According to the equalities

$$\begin{aligned} \frac{(q^{-m};q)_{2k}(-q^{-m};q)_{n}}{(q^{-2m};q^2)_k}&=(q^{k-m};q)_{k}(-q^{k-m};q)_{n-k},\\ \left[ \begin{array}{c}-q^{-n},q^{n}c\\ -1,\,c\end{array}{\Big |q}\right] _{m+1}&=\frac{(-1;q)_{1+m-n}(c;q)_{1+m+n}}{(-1;q)_{m+1}(-1;q)_{-n}(c;q)_{m+1}(c;q)_{n}}\\&=\frac{(-q^{-n};q)_{n}(q^{1+m}c;q)_{n}}{(-q^{1+m-n};q)_{n}(c;q)_{n}}\\&=\frac{(-q;q)_{n}(q^{1+m}c;q)_{n}}{(-q^{-m};q)_{n}(c;q)_{n}}q^{-mn-n};\end{aligned}$$

we have, by multiplying across (10) by \((-q^{-m};q)_{n}\) the following equality

$$\begin{aligned}&\sum _{k=0}^nq^{2k} \frac{(q^{k-m};q)_{k}(-q^{k-m};q)_{n-k}(q^{-2n};q^2)_k(q^{2n}c^2;q^2)_k}{(q^2;q^2)_k(qc;q)_{2k}}\\&\qquad =\frac{q^{-mn}(1-c)}{1-q^{2n}c} \left[ \begin{array}{c}-q,q^{1+m}c\\ c\end{array}{\Big |q}\right] _n.\end{aligned}$$

This is an equality of two polynomials of degree \(\le n\) in \(q^{-m}\), which is valid for infinitely many \(m\in \mathbb {N}_0\) with \(m\ge n\). Therefore, it is a polynomial identity in \(q^{-m}\). Making the substitution \(q^{-m}\rightarrow a\), we get the following identity.

Proposition 7

(“Dual formula” of Theorem 1)

$$\begin{aligned}{_4\phi _3}\left[ \begin{array}{cccc}q^{-2n},&{}a,&{}qa,&{}q^{2n}c^2\\ &{}qc,&{}q^{2}c,&{}a^2\end{array}{\Big |q^2;q^2}\right] =\frac{a^{n}(1-c)}{1-q^{2n}c} \left[ \begin{array}{c}-q,qc/a\\ -a,c\end{array}{\Big |q}\right] _n.\end{aligned}$$

Following the same reasoning, we can prove analogously two further identities.

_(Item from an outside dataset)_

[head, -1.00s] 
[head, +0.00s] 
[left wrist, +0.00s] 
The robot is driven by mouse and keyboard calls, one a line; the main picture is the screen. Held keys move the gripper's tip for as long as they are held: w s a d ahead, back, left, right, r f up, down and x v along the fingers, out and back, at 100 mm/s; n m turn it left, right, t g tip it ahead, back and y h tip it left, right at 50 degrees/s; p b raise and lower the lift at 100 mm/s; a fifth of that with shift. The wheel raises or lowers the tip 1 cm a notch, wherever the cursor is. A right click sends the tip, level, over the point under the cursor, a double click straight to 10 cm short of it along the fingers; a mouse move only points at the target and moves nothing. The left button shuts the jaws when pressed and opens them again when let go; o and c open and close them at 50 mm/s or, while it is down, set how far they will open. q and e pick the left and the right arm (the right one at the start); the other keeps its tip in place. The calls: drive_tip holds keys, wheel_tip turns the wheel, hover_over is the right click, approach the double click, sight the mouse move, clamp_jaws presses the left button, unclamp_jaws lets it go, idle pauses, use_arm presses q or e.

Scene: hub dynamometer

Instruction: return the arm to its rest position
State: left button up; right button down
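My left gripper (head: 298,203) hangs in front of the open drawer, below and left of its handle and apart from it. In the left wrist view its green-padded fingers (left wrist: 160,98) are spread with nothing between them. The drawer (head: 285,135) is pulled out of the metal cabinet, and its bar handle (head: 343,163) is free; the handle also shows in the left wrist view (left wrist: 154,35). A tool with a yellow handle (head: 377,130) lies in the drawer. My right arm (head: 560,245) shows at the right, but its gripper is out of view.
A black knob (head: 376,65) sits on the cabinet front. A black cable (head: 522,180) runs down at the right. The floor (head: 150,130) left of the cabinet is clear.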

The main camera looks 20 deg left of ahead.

  • “Dual formula” of Proposition 2:

    $$\begin{aligned}{_4\phi _3}\left[ \begin{array}{cccc}q^{-2n},&{}a,&{}qa,&{}q^{2n}c^2\\ &{}c,&{}qc,&{}q^2a^2\end{array}{\Big |q^2;q^2}\right] =a^{n}\left[ \begin{array}{c}-q,c/a\\ -qa,c\end{array}{\Big |q}\right] _n.\end{aligned}$$

  • “Dual formula” of Theorem 3:

    $$\begin{aligned} \begin{aligned}&{_5\phi _4}\left[ \begin{array}{rccc}q^{-2n},q^2y,&{}a,&{}qa,&{}q^{2n}c^2\\ y,&{}qc,&{}q^{2}c,&{}q^2a^2\end{array}{\Big |q^2;q^2}\right] \\&\quad =\bigg \{\frac{1-y/a}{1-y} +\frac{(c-y)q^{n}(1-1/a)}{(1-y)(1-q^{2n}c)}\bigg \} \frac{a^{n}(1-c)}{1-c/a} \left[ \begin{array}{c}-q,c/a\\ -qa,c\end{array}{\Big |q}\right] _n.\end{aligned}\end{aligned}$$
    (11)

For \(y=a^2\) and \(y=c\), this last identity gives rise to the two other precedent ones, found by Verma and Jain [18, Equations 5.3 & 5.4]. For different proofs, the reader can refer to Al-Salam–Verma [1], Andrews [2, 3], Chu [9, 10], Gessel–Stanton [16] and Li–Chu [17].